* [WRITTEN EXERCISE]: Present the data once more in exactly its original form.

Stored items:
— Begin —
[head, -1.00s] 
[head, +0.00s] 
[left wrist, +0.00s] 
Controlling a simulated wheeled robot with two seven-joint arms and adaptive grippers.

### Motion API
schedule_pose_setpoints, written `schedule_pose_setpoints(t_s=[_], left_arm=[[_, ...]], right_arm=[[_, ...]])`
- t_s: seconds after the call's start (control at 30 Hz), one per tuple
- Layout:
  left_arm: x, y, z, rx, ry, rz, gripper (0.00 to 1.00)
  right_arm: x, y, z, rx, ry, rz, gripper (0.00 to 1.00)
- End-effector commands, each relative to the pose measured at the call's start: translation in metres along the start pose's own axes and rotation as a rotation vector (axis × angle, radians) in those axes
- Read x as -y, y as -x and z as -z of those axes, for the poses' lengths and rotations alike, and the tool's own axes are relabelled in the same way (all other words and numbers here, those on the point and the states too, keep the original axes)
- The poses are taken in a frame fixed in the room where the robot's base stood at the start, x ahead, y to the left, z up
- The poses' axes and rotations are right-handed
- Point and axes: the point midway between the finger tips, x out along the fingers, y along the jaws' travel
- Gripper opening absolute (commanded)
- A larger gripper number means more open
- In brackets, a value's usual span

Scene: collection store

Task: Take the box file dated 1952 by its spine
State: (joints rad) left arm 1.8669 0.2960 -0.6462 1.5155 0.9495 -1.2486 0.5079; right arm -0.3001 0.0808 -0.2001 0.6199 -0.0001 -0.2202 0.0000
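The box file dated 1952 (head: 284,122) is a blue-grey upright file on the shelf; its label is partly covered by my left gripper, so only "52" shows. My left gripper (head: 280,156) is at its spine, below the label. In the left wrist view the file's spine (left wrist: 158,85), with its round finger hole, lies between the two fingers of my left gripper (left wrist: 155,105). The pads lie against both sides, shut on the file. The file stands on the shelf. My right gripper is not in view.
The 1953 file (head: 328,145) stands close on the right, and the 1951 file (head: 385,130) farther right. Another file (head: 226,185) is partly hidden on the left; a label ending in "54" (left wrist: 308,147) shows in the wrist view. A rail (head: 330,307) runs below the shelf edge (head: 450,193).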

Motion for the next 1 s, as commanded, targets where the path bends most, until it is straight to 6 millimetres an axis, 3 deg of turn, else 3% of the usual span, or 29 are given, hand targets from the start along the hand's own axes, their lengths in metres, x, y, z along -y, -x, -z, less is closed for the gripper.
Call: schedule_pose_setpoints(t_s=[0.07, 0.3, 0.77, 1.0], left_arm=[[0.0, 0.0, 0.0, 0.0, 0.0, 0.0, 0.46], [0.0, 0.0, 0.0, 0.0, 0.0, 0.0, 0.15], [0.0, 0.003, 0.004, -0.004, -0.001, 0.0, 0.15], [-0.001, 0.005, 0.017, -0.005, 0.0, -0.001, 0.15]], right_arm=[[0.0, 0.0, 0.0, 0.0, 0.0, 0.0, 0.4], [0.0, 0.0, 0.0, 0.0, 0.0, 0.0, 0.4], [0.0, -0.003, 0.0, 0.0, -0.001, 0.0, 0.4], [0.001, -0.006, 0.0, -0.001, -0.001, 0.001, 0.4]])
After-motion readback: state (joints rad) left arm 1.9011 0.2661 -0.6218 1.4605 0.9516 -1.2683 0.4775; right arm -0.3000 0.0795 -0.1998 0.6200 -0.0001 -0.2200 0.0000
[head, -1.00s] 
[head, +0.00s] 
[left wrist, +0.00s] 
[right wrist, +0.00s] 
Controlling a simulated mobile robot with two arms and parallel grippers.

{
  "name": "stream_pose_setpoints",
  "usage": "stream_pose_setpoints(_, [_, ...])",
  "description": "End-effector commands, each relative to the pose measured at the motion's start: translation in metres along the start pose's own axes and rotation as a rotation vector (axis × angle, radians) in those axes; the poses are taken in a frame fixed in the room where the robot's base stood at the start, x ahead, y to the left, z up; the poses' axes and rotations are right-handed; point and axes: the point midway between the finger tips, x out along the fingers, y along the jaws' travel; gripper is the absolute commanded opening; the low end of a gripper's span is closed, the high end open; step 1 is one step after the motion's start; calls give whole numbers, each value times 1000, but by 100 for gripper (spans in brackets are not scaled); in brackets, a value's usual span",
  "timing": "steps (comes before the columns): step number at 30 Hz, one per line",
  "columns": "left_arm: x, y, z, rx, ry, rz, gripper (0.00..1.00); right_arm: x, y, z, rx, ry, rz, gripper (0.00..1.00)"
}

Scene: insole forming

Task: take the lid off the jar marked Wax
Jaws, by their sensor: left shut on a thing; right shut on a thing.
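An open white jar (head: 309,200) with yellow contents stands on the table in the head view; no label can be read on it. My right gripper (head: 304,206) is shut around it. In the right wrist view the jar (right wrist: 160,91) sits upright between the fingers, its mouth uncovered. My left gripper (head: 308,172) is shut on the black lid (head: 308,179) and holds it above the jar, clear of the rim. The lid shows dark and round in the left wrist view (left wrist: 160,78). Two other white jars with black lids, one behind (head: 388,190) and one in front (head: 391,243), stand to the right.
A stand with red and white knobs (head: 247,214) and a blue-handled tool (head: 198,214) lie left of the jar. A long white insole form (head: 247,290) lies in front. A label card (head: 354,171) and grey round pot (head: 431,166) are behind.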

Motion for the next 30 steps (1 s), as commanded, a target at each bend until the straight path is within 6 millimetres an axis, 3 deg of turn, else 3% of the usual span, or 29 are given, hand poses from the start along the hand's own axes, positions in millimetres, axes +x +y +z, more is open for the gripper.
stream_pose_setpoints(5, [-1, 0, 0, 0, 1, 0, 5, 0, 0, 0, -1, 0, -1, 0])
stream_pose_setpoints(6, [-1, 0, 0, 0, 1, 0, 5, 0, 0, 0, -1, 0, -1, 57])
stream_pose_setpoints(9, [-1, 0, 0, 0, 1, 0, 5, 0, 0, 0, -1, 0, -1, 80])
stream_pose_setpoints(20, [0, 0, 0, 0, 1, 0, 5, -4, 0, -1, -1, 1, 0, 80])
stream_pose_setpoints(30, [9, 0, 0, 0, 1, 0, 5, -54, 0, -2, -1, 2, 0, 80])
— End —
* [SOLUTION TO THIS EXERCISE]:
[head, -1.00s] 
[head, +0.00s] 
[left wrist, +0.00s] 
Controlling a simulated wheeled robot with two seven-joint arms and adaptive grippers.

### Motion API
schedule_pose_setpoints, written `schedule_pose_setpoints(t_s=[_], left_arm=[[_, ...]], right_arm=[[_, ...]])`
- t_s: seconds after the call's start (control at 30 Hz), one per tuple
- Layout:
  left_arm: x, y, z, rx, ry, rz, gripper (0.00 to 1.00)
  right_arm: x, y, z, rx, ry, rz, gripper (0.00 to 1.00)
- End-effector commands, each relative to the pose measured at the call's start: translation in metres along the start pose's own axes and rotation as a rotation vector (axis × angle, radians) in those axes
- Read x as -y, y as -x and z as -z of those axes, for the poses' lengths and rotations alike, and the tool's own axes are relabelled in the same way (all other words and numbers here, those on the point and the states too, keep the original axes)
- The poses are taken in a frame fixed in the room where the robot's base stood at the start, x ahead, y to the left, z up
- The poses' axes and rotations are right-handed
- Point and axes: the point midway between the finger tips, x out along the fingers, y along the jaws' travel
- Gripper opening absolute (commanded)
- A larger gripper number means more open
- In brackets, a value's usual span

Scene: collection store

Task: Take the box file dated 1952 by its spine
State: (joints rad) left arm 1.8669 0.2960 -0.6462 1.5155 0.9495 -1.2486 0.5079; right arm -0.3001 0.0808 -0.2001 0.6199 -0.0001 -0.2202 0.0000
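The box file dated 1952 (head: 284,122) is a blue-grey upright file on the shelf; its label is partly covered by my left gripper, so only "52" shows. My left gripper (head: 280,156) is at its spine, below the label. In the left wrist view the file's spine (left wrist: 158,85), with its round finger hole, lies between the two fingers of my left gripper (left wrist: 155,105). The pads lie against both sides, shut on the file. The file stands on the shelf. My right gripper is not in view.
The 1953 file (head: 328,145) stands close on the right, and the 1951 file (head: 385,130) farther right. Another file (head: 226,185) is partly hidden on the left; a label ending in "54" (left wrist: 308,147) shows in the wrist view. A rail (head: 330,307) runs below the shelf edge (head: 450,193).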

Motion for the next 1 s, as commanded, targets where the path bends most, until it is straight to 6 millimetres an axis, 3 deg of turn, else 3% of the usual span, or 29 are given, hand targets from the start along the hand's own axes, their lengths in metres, x, y, z along -y, -x, -z, less is closed for the gripper.
Call: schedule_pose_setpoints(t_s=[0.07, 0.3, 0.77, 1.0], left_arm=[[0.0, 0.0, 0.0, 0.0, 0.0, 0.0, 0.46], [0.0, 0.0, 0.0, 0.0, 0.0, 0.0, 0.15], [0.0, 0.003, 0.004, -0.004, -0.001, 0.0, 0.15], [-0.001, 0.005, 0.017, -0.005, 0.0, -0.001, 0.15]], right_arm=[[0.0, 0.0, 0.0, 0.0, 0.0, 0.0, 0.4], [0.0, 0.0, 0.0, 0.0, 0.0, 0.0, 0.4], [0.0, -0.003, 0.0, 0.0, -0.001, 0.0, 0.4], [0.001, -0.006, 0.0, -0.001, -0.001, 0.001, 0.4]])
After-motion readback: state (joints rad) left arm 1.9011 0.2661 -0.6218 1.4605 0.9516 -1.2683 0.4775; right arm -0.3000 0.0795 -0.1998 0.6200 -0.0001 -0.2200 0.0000
[head, -1.00s] 
[head, +0.00s] 
[left wrist, +0.00s] 
[right wrist, +0.00s] 
Controlling a simulated mobile robot with two arms and parallel grippers.

{
  "name": "stream_pose_setpoints",
  "usage": "stream_pose_setpoints(_, [_, ...])",
  "description": "End-effector commands, each relative to the pose measured at the motion's start: translation in metres along the start pose's own axes and rotation as a rotation vector (axis × angle, radians) in those axes; the poses are taken in a frame fixed in the room where the robot's base stood at the start, x ahead, y to the left, z up; the poses' axes and rotations are right-handed; point and axes: the point midway between the finger tips, x out along the fingers, y along the jaws' travel; gripper is the absolute commanded opening; the low end of a gripper's span is closed, the high end open; step 1 is one step after the motion's start; calls give whole numbers, each value times 1000, but by 100 for gripper (spans in brackets are not scaled); in brackets, a value's usual span",
  "timing": "steps (comes before the columns): step number at 30 Hz, one per line",
  "columns": "left_arm: x, y, z, rx, ry, rz, gripper (0.00..1.00); right_arm: x, y, z, rx, ry, rz, gripper (0.00..1.00)"
}

Scene: insole forming

Task: take the lid off the jar marked Wax
Jaws, by their sensor: left shut on a thing; right shut on a thing.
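An open white jar (head: 309,200) with yellow contents stands on the table in the head view; no label can be read on it. My right gripper (head: 304,206) is shut around it. In the right wrist view the jar (right wrist: 160,91) sits upright between the fingers, its mouth uncovered. My left gripper (head: 308,172) is shut on the black lid (head: 308,179) and holds it above the jar, clear of the rim. The lid shows dark and round in the left wrist view (left wrist: 160,78). Two other white jars with black lids, one behind (head: 388,190) and one in front (head: 391,243), stand to the right.
A stand with red and white knobs (head: 247,214) and a blue-handled tool (head: 198,214) lie left of the jar. A long white insole form (head: 247,290) lies in front. A label card (head: 354,171) and grey round pot (head: 431,166) are behind.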

Motion for the next 30 steps (1 s), as commanded, a target at each bend until the straight path is within 6 millimetres an axis, 3 deg of turn, else 3% of the usual span, or 29 are given, hand poses from the start along the hand's own axes, positions in millimetres, axes +x +y +z, more is open for the gripper.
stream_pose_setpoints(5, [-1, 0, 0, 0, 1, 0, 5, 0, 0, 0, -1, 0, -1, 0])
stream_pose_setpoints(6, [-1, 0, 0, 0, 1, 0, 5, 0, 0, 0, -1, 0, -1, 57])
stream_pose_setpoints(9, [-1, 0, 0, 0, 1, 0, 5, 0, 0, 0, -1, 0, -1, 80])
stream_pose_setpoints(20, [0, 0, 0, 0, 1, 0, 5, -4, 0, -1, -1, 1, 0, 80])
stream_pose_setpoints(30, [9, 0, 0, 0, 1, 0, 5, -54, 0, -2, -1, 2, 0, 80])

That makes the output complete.